Viola Desmond has officially been designated a national historic person by the Government of Canada. The Viola Desmond Chair of Social Justice was notified of the development by Catherine McKenna, Minister of Environment and Climate Change.
“This designation recognizes the importance of Viola Desmond not only as a Canadian civil rights icon but as pioneer Black entrepreneur,” says Graham Reynolds, chair holder of Viola Desmond Chair of Social Justice. “As part of this designation, a historic plaque will be placed in the town of New Glasgow, N.S. This plaque will commemorate Desmond’s act of courage in resisting the practice of racial segregation. It will serve as a permanent reminder of her importance as a national historic person as well as recognizing the significant part Blacks have had in shaping Canadian history.”

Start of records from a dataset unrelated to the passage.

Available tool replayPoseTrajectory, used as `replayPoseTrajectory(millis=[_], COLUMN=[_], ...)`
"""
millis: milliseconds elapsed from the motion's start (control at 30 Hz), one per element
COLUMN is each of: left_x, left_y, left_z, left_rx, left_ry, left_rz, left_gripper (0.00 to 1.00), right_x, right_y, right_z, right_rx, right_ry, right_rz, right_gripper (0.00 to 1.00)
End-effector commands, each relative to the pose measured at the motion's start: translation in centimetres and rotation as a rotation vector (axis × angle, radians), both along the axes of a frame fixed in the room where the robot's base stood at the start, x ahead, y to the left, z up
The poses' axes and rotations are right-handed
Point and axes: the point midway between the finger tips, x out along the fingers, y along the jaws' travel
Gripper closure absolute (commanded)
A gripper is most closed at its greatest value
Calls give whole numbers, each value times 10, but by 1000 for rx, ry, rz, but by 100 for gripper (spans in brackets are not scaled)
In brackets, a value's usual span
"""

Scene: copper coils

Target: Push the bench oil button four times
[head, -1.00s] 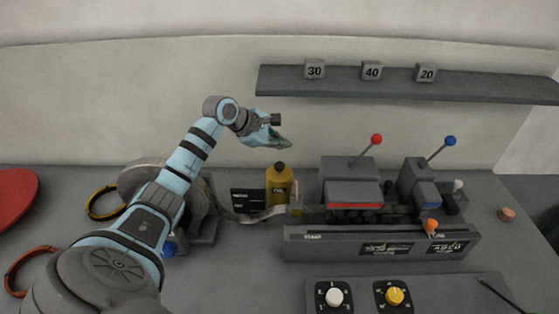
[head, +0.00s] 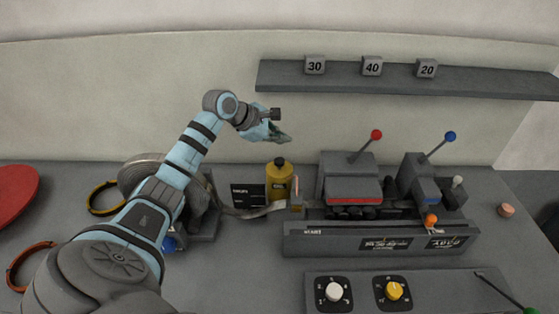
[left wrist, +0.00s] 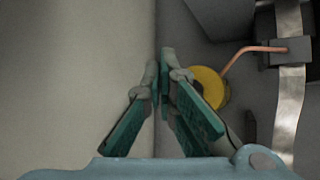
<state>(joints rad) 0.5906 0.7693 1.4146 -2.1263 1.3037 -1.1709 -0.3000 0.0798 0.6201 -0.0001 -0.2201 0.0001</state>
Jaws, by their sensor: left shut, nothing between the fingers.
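The oil bottle (head: 279,184) is yellow with a black top and an oil label. It stands upright on the bench, left of the grey machine, and no separate button can be made out. My left gripper (head: 287,139) is shut and empty in the air above the bottle, apart from it. In the left wrist view its green fingers (left wrist: 165,90) are together. A yellow round part of the bottle (left wrist: 208,85) shows just right of the fingertips, partly hidden by a finger. My right gripper is in neither view.
The grey machine (head: 310,245) with a red-knobbed lever (head: 376,135) and a blue-knobbed lever (head: 450,136) stands right of the bottle. A metal strip (head: 250,211) runs in front of the bottle from a coil at left. A shelf (head: 400,84) with numbered blocks hangs behind.

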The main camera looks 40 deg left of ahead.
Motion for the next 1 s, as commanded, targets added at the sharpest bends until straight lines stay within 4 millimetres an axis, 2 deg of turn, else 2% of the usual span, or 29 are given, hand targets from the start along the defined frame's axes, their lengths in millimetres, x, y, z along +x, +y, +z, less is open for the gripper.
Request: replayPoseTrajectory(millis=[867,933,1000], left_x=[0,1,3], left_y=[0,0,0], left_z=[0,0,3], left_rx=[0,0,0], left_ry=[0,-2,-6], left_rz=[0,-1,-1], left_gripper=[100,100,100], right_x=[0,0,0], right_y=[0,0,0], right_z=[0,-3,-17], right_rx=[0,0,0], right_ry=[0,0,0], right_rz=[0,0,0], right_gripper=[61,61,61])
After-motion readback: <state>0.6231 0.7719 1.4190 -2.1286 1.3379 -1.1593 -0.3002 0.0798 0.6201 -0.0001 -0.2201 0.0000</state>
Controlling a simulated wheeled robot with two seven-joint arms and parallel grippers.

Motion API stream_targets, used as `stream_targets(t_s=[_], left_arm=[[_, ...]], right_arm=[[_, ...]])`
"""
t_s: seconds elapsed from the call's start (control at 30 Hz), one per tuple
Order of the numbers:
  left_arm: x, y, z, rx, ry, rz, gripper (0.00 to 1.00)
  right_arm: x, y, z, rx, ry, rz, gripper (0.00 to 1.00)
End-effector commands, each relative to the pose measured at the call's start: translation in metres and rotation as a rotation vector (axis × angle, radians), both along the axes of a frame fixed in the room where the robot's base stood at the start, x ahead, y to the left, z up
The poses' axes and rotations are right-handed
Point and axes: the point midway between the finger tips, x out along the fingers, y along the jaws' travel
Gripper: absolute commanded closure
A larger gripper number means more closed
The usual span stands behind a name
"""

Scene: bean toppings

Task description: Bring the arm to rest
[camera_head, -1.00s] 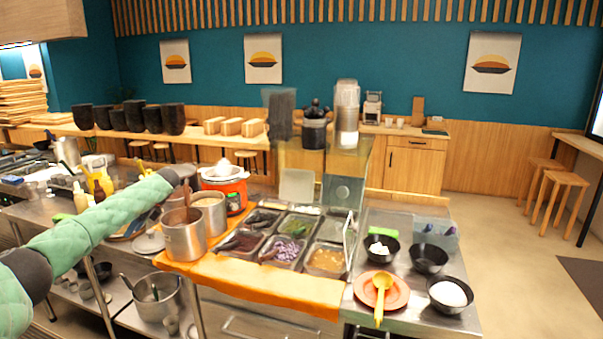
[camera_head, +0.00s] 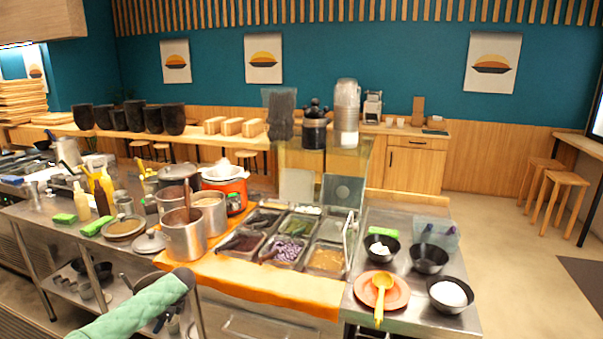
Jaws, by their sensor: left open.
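My left arm (camera_head: 140,312), in a green sleeve, comes in low at the bottom left. It is bent, with a dark joint at its upper end. My left gripper (camera_head: 165,320) hangs below that joint, in front of the counter's front edge and below the counter top. It is small and partly hidden by the arm. It is open, and I see nothing held in it. My right arm and gripper are not in view.
Steel pots (camera_head: 184,240) stand near the counter edge above the left arm. An orange cloth (camera_head: 262,293) lies along the front edge. Topping trays (camera_head: 327,260), black bowls (camera_head: 428,262) and an orange plate (camera_head: 397,293) are to the right. A lower shelf (camera_head: 117,300) is close to the arm.

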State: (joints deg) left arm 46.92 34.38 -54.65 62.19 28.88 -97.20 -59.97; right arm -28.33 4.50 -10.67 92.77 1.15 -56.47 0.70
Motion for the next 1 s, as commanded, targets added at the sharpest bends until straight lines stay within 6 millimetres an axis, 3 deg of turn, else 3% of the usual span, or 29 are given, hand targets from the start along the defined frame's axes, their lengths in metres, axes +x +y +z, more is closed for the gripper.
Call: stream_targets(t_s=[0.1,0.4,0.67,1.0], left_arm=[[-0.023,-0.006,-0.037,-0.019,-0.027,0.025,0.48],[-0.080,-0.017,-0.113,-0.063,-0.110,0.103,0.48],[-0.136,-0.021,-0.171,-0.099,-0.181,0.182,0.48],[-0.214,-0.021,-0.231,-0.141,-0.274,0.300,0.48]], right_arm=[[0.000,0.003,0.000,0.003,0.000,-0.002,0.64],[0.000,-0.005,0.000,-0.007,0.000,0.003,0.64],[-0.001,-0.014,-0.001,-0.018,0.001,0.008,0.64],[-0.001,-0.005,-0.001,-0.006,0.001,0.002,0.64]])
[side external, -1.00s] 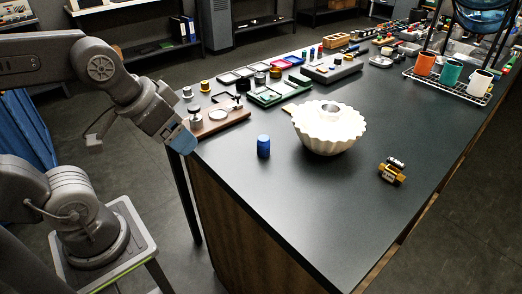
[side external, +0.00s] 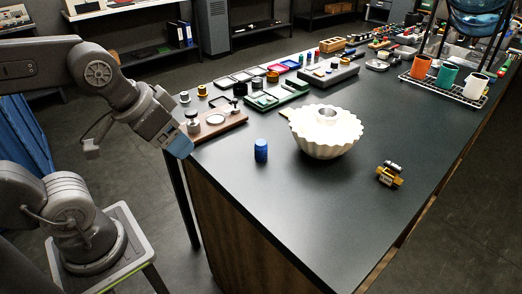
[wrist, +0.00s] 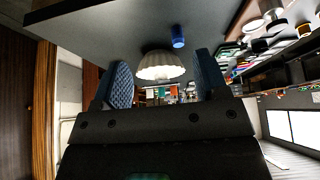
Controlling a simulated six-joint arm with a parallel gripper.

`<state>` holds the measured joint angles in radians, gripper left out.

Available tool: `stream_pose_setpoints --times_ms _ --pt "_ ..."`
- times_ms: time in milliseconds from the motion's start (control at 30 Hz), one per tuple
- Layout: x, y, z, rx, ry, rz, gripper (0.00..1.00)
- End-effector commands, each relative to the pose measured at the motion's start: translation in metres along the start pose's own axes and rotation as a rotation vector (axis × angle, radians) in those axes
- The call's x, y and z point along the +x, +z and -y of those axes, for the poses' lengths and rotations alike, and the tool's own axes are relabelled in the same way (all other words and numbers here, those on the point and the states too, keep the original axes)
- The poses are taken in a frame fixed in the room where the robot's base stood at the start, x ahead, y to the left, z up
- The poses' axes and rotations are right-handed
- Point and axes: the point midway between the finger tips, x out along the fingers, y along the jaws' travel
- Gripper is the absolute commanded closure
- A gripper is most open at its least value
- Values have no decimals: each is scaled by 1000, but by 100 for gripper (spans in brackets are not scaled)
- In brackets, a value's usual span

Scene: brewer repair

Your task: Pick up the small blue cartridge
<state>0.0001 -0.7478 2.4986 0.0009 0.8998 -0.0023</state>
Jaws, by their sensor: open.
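The small blue cartridge (side external: 261,150) stands upright on the dark table, left of the white fluted bowl. It also shows in the wrist view (wrist: 179,37), at the top, beyond and between the fingers. My gripper (side external: 180,143) is at the table's left edge in the side view, to the left of the cartridge and apart from it. In the wrist view, its two blue textured fingers (wrist: 163,85) are spread apart with nothing between them.
The white fluted bowl (side external: 327,133) stands right of the cartridge. A brown wooden board (side external: 217,124) with round parts lies behind it. A yellow and black part (side external: 389,174) lies to the right. Cups stand on a wire rack (side external: 447,87) at the back right. The front of the table is clear.

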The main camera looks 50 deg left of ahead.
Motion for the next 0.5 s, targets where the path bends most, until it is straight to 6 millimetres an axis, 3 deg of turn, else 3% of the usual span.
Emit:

In 1946, Viola Desmond was wrongfully arrested for not relinquishing her seat in a racially segregated theatre in New Glasgow, N.S. In 2010, Desmond was given a free pardon and an official apology by Nova Scotia. Unfortunately, Desmond passed away in 1965 and the apology was received by her sister, Wanda Robson, on her behalf.
With the work of the chair and efforts of CBU graduate Wanda Robson, the story of Viola Desmond has been added to the academic curriculum. From September to November 2017, Facebook live classes were offered to educate interested individuals on the story of Desmond. The classes can be viewed by visiting the CBU Facebook page under videos. Recognizing Desmond as a national historic person solidifies the fact that she brought African Nova Scotia’s and Canadians together in a time of injustice, which would help towards ending discrimination.
“I am very proud to recognize some of the people, places, and events that have shaped our country,” says McKenna. One of these people is Viola Desmond. The Historic Sites and Monuments Board advises Mckenna regarding the national historic significance of the designations. Since 1919, 2000 designations have been made.
In 2018 Desmond will be honored on a newly released $10 banknote, she will be the first women, besides the queen, to be shown on the national currency.